» MATERIAL PROVIDED:
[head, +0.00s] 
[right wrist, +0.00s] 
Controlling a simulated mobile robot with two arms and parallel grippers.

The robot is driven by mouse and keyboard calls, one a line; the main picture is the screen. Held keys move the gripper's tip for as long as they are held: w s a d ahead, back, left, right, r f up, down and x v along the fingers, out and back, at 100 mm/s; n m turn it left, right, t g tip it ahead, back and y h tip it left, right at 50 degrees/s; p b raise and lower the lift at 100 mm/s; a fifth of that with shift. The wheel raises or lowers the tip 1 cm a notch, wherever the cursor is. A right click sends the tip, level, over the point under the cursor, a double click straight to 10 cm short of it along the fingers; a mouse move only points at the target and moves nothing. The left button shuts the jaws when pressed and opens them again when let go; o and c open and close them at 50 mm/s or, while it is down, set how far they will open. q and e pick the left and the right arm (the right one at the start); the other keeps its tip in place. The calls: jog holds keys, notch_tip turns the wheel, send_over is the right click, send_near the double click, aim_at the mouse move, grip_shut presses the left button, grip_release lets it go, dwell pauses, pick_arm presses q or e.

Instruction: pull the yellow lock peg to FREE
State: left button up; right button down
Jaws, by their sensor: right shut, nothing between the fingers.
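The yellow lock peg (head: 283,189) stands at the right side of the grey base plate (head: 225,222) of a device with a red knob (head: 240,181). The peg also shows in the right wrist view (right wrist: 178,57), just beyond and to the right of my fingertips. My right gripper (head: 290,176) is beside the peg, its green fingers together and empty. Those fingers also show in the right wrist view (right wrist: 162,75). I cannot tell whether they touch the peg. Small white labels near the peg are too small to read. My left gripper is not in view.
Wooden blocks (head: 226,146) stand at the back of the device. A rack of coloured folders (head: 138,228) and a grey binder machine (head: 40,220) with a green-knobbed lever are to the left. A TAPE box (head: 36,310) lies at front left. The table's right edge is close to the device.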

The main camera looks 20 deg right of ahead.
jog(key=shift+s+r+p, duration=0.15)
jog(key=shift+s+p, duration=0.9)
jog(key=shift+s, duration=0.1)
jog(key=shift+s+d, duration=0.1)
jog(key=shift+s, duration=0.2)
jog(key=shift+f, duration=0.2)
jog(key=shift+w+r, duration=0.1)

» WHAT THIS TASK INVOLVES:
Write out all the data again, exactly as it appears.

» WRITTEN SOLUTION:
[head, +0.00s] 
[right wrist, +0.00s] 
Controlling a simulated mobile robot with two arms and parallel grippers.

The robot is driven by mouse and keyboard calls, one a line; the main picture is the screen. Held keys move the gripper's tip for as long as they are held: w s a d ahead, back, left, right, r f up, down and x v along the fingers, out and back, at 100 mm/s; n m turn it left, right, t g tip it ahead, back and y h tip it left, right at 50 degrees/s; p b raise and lower the lift at 100 mm/s; a fifth of that with shift. The wheel raises or lowers the tip 1 cm a notch, wherever the cursor is. A right click sends the tip, level, over the point under the cursor, a double click straight to 10 cm short of it along the fingers; a mouse move only points at the target and moves nothing. The left button shuts the jaws when pressed and opens them again when let go; o and c open and close them at 50 mm/s or, while it is down, set how far they will open. q and e pick the left and the right arm (the right one at the start); the other keeps its tip in place. The calls: jog holds keys, notch_tip turns the wheel, send_over is the right click, send_near the double click, aim_at the mouse move, grip_shut presses the left button, grip_release lets it go, dwell pauses, pick_arm presses q or e.

Instruction: pull the yellow lock peg to FREE
State: left button up; right button down
Jaws, by their sensor: right shut, nothing between the fingers.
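The yellow lock peg (head: 283,189) stands at the right side of the grey base plate (head: 225,222) of a device with a red knob (head: 240,181). The peg also shows in the right wrist view (right wrist: 178,57), just beyond and to the right of my fingertips. My right gripper (head: 290,176) is beside the peg, its green fingers together and empty. Those fingers also show in the right wrist view (right wrist: 162,75). I cannot tell whether they touch the peg. Small white labels near the peg are too small to read. My left gripper is not in view.
Wooden blocks (head: 226,146) stand at the back of the device. A rack of coloured folders (head: 138,228) and a grey binder machine (head: 40,220) with a green-knobbed lever are to the left. A TAPE box (head: 36,310) lies at front left. The table's right edge is close to the device.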

The main camera looks 20 deg right of ahead.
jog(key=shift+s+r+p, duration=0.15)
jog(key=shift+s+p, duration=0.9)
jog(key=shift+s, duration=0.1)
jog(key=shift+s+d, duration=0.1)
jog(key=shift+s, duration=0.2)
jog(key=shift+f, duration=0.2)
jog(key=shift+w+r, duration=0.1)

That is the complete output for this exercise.